## [Exercise]
Set each entry down verbatim, omitting images.
#####
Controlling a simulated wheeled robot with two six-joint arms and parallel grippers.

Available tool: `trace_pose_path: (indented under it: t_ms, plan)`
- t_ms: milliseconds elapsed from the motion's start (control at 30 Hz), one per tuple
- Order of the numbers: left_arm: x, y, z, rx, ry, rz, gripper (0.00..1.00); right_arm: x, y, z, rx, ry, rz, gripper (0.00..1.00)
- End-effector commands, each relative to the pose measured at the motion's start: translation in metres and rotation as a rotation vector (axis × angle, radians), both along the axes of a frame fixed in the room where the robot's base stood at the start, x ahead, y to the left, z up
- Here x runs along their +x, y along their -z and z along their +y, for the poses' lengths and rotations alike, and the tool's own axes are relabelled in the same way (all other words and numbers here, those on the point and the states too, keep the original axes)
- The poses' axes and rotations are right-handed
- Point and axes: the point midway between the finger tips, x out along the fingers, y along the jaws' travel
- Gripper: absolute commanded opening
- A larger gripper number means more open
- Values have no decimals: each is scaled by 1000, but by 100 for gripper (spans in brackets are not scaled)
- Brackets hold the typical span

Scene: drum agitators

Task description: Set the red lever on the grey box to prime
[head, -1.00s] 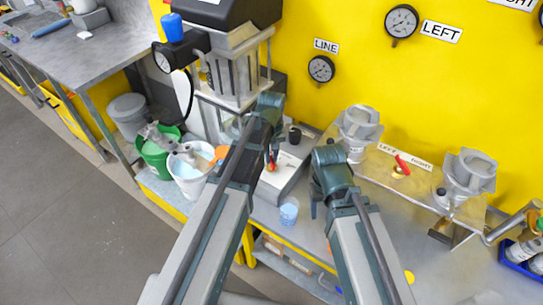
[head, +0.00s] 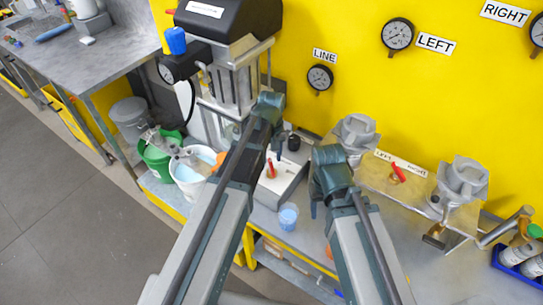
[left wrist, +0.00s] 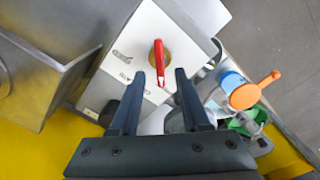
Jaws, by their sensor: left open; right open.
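The grey box (head: 283,185) stands on the bench in the middle of the head view, with a pale top plate. Its red lever (head: 270,170) also shows in the left wrist view (left wrist: 160,62), on a round brass-coloured base, its handle pointing toward my gripper. Printing on the plate beside it is too small to read surely. My left gripper (left wrist: 159,76) is open, and the lever's handle shows between its fingertips; I cannot tell whether they touch it. My right gripper (head: 315,205) is open and empty to the right of the box, its fingers mostly hidden.
A black knob (head: 294,142) stands at the box's back. A cup of blue liquid (head: 288,216) stands in front. White (head: 190,180) and green (head: 155,155) buckets are to the left. Another red lever (head: 398,172) sits on a metal stand to the right, between two clamp-like fittings.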

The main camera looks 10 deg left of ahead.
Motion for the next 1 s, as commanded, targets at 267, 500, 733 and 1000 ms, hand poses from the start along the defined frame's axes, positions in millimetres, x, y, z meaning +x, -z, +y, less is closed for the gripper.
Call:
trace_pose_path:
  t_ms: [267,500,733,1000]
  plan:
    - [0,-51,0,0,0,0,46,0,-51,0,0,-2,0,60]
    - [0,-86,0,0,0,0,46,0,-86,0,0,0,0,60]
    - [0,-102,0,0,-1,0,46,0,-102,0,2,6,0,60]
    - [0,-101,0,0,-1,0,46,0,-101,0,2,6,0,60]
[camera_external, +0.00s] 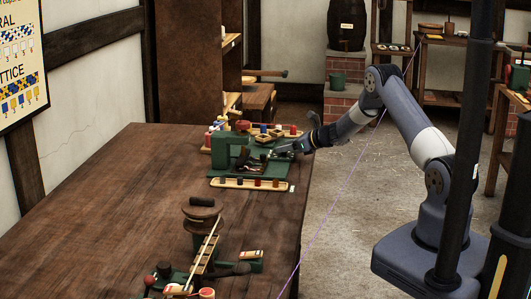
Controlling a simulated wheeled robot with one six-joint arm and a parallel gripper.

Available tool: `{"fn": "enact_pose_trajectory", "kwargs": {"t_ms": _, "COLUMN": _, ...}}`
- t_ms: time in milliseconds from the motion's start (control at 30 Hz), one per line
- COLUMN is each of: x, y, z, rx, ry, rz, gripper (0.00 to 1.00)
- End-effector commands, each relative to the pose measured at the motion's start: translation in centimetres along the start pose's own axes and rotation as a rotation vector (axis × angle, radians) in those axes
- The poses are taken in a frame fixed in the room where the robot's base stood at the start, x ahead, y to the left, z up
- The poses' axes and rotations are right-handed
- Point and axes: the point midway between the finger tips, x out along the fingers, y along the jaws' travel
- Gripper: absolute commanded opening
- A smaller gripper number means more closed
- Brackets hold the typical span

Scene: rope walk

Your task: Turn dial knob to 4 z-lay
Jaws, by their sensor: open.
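A green machine (219,150) with dark fittings stands on the long wooden table (110,205), near its far right edge. My gripper (275,153) reaches in from the right and is low beside the machine's right side. It is open, with nothing clearly seen between its fingers. The dial knob and its markings are too small or hidden to make out, so I cannot tell its setting or whether my gripper touches it.
A pale tray (222,183) with several coloured pegs lies in front of the machine. A second device with a round dark top (202,208) and a slanted wooden strip stands at the table's front. Spools crowd behind the machine. The table's left part is clear.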

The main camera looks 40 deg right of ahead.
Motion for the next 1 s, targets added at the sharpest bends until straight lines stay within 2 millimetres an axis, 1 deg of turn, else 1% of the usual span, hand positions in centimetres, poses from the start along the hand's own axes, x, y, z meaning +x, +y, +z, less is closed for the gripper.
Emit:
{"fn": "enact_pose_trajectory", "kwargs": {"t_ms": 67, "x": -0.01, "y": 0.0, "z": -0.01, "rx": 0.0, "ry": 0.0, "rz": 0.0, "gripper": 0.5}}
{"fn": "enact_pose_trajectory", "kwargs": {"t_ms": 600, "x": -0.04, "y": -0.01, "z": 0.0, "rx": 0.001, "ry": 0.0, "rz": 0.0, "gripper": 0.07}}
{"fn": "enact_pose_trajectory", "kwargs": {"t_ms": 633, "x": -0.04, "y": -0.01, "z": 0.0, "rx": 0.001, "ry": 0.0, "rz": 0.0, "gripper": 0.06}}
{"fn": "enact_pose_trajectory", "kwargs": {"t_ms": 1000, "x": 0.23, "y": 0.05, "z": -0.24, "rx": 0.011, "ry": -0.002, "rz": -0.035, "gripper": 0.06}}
#####
## [Solution below]
Controlling a simulated wheeled robot with two six-joint arms and parallel grippers.

Available tool: `trace_pose_path: (indented under it: t_ms, plan)`
- t_ms: milliseconds elapsed from the motion's start (control at 30 Hz), one per tuple
- Order of the numbers: left_arm: x, y, z, rx, ry, rz, gripper (0.00..1.00); right_arm: x, y, z, rx, ry, rz, gripper (0.00..1.00)
- End-effector commands, each relative to the pose measured at the motion's start: translation in metres and rotation as a rotation vector (axis × angle, radians), both along the axes of a frame fixed in the room where the robot's base stood at the start, x ahead, y to the left, z up
- Here x runs along their +x, y along their -z and z along their +y, for the poses' lengths and rotations alike, and the tool's own axes are relabelled in the same way (all other words and numbers here, those on the point and the states too, keep the original axes)
- The poses' axes and rotations are right-handed
- Point and axes: the point midway between the finger tips, x out along the fingers, y along the jaws' travel
- Gripper: absolute commanded opening
- A larger gripper number means more open
- Values have no decimals: each is scaled by 1000, but by 100 for gripper (spans in brackets are not scaled)
- Brackets hold the typical span

Scene: drum agitators

Task description: Set the red lever on the grey box to prime
[head, -1.00s] 
[head, +0.00s] 
[left wrist, +0.00s] 
Jaws, by their sensor: left open; right open.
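The grey box (head: 283,185) stands on the bench in the middle of the head view, with a pale top plate. Its red lever (head: 270,170) also shows in the left wrist view (left wrist: 160,62), on a round brass-coloured base, its handle pointing toward my gripper. Printing on the plate beside it is too small to read surely. My left gripper (left wrist: 159,76) is open, and the lever's handle shows between its fingertips; I cannot tell whether they touch it. My right gripper (head: 315,205) is open and empty to the right of the box, its fingers mostly hidden.
A black knob (head: 294,142) stands at the box's back. A cup of blue liquid (head: 288,216) stands in front. White (head: 190,180) and green (head: 155,155) buckets are to the left. Another red lever (head: 398,172) sits on a metal stand to the right, between two clamp-like fittings.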

The main camera looks 10 deg left of ahead.
Motion for the next 1 s, as commanded, targets at 267, 500, 733 and 1000 ms, hand poses from the start along the defined frame's axes, positions in millimetres, x, y, z meaning +x, -z, +y, less is closed for the gripper.
Call:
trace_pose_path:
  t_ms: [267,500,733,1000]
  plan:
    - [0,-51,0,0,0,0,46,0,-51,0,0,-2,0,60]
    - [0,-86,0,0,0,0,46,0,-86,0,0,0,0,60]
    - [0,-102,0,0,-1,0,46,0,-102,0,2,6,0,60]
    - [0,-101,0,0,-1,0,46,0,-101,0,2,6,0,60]
[camera_external, +0.00s] 
Controlling a simulated wheeled robot with one six-joint arm and a parallel gripper.

Available tool: `{"fn": "enact_pose_trajectory", "kwargs": {"t_ms": _, "COLUMN": _, ...}}`
- t_ms: time in milliseconds from the motion's start (control at 30 Hz), one per line
- COLUMN is each of: x, y, z, rx, ry, rz, gripper (0.00 to 1.00)
- End-effector commands, each relative to the pose measured at the motion's start: translation in centimetres along the start pose's own axes and rotation as a rotation vector (axis × angle, radians) in those axes
- The poses are taken in a frame fixed in the room where the robot's base stood at the start, x ahead, y to the left, z up
- The poses' axes and rotations are right-handed
- Point and axes: the point midway between the finger tips, x out along the fingers, y along the jaws' travel
- Gripper: absolute commanded opening
- A smaller gripper number means more closed
- Brackets hold the typical span

Scene: rope walk

Your task: Turn dial knob to 4 z-lay
Jaws, by their sensor: open.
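A green machine (219,150) with dark fittings stands on the long wooden table (110,205), near its far right edge. My gripper (275,153) reaches in from the right and is low beside the machine's right side. It is open, with nothing clearly seen between its fingers. The dial knob and its markings are too small or hidden to make out, so I cannot tell its setting or whether my gripper touches it.
A pale tray (222,183) with several coloured pegs lies in front of the machine. A second device with a round dark top (202,208) and a slanted wooden strip stands at the table's front. Spools crowd behind the machine. The table's left part is clear.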

The main camera looks 40 deg right of ahead.
Motion for the next 1 s, targets added at the sharpest bends until straight lines stay within 2 millimetres an axis, 1 deg of turn, else 1% of the usual span, hand positions in centimetres, poses from the start along the hand's own axes, x, y, z meaning +x, +y, +z, less is closed for the gripper.
Emit:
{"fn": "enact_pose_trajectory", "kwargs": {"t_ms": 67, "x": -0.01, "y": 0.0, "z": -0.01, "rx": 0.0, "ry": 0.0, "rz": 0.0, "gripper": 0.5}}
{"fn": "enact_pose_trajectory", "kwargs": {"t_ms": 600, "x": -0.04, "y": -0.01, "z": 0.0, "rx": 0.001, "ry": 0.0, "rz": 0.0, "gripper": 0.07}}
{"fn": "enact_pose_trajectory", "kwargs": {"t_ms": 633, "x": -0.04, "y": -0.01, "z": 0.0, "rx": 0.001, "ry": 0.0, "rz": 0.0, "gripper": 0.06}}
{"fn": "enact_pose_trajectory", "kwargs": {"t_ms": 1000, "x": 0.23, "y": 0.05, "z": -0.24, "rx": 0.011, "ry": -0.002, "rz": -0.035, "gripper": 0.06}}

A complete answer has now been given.